- Data shown -
START

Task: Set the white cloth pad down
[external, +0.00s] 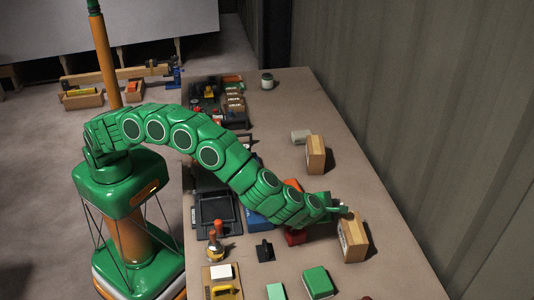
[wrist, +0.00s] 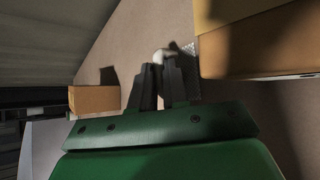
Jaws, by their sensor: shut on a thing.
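My gripper (external: 340,209) is stretched out over the bench, close to the left side of a wooden block. In the wrist view its two dark fingers (wrist: 163,82) are close together, with a small white piece (wrist: 161,56) at their tips. This looks like the white cloth pad, mostly hidden by the fingers. In the external view the pad is too small and covered to make out clearly. I cannot tell whether it touches the bench top.
The near wooden block (external: 352,238) stands beside my gripper and fills the wrist view's upper right (wrist: 262,45). Another wooden block (external: 316,154) stands farther back. Bench top (external: 385,272) is bare toward the wall.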

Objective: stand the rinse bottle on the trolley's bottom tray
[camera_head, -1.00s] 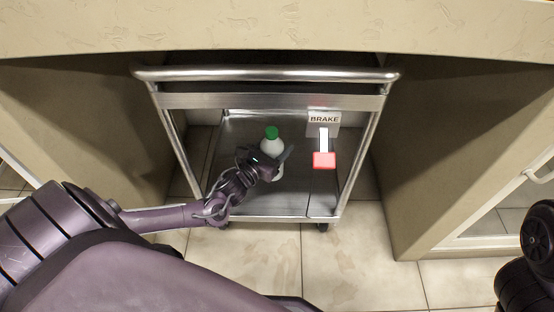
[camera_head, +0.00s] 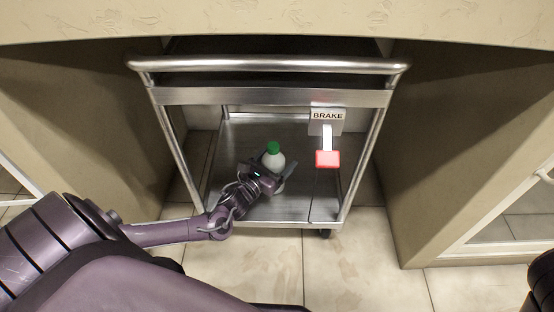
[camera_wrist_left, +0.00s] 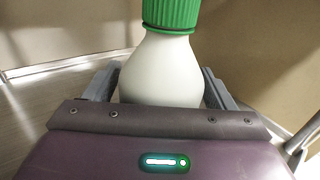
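My right gripper is not in view.
The steel trolley stands under a beige counter (camera_head: 280,20), its top handle bar (camera_head: 265,65) above my left arm. A BRAKE label (camera_head: 327,116) with a red pedal (camera_head: 327,158) is at the right. Cabinet walls flank the trolley. The tray's right part is clear.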

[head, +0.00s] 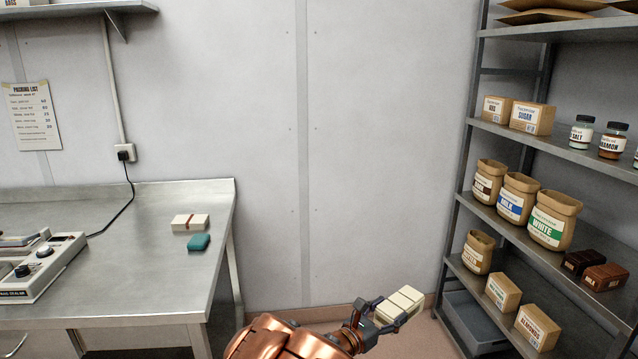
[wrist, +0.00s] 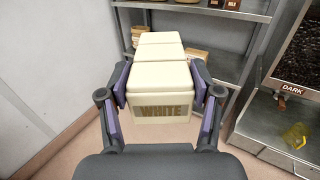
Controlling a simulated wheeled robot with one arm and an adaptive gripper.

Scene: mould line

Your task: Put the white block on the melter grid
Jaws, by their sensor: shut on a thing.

END

- What to do -
Write out every record above exactly as it stands, but leave out the pictures.

- Task result -
Task: Set the white cloth pad down
[external, +0.00s] 
[wrist, +0.00s] 
Jaws, by their sensor: shut on a thing.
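My gripper (external: 340,209) is stretched out over the bench, close to the left side of a wooden block. In the wrist view its two dark fingers (wrist: 163,82) are close together, with a small white piece (wrist: 161,56) at their tips. This looks like the white cloth pad, mostly hidden by the fingers. In the external view the pad is too small and covered to make out clearly. I cannot tell whether it touches the bench top.
The near wooden block (external: 352,238) stands beside my gripper and fills the wrist view's upper right (wrist: 262,45). Another wooden block (external: 316,154) stands farther back. Bench top (external: 385,272) is bare toward the wall.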

Objective: stand the rinse bottle on the trolley's bottom tray
[camera_head, -1.00s] 
[camera_head, +0.00s] 
[camera_wrist_left, +0.00s] 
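My right gripper is not in view.
The steel trolley stands under a beige counter (camera_head: 280,20), its top handle bar (camera_head: 265,65) above my left arm. A BRAKE label (camera_head: 327,116) with a red pedal (camera_head: 327,158) is at the right. Cabinet walls flank the trolley. The tray's right part is clear.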

[head, +0.00s] 
[wrist, +0.00s] 
Controlling a simulated wheeled robot with one arm and an adaptive gripper.

Scene: mould line

Your task: Put the white block on the melter grid
Jaws, by their sensor: shut on a thing.

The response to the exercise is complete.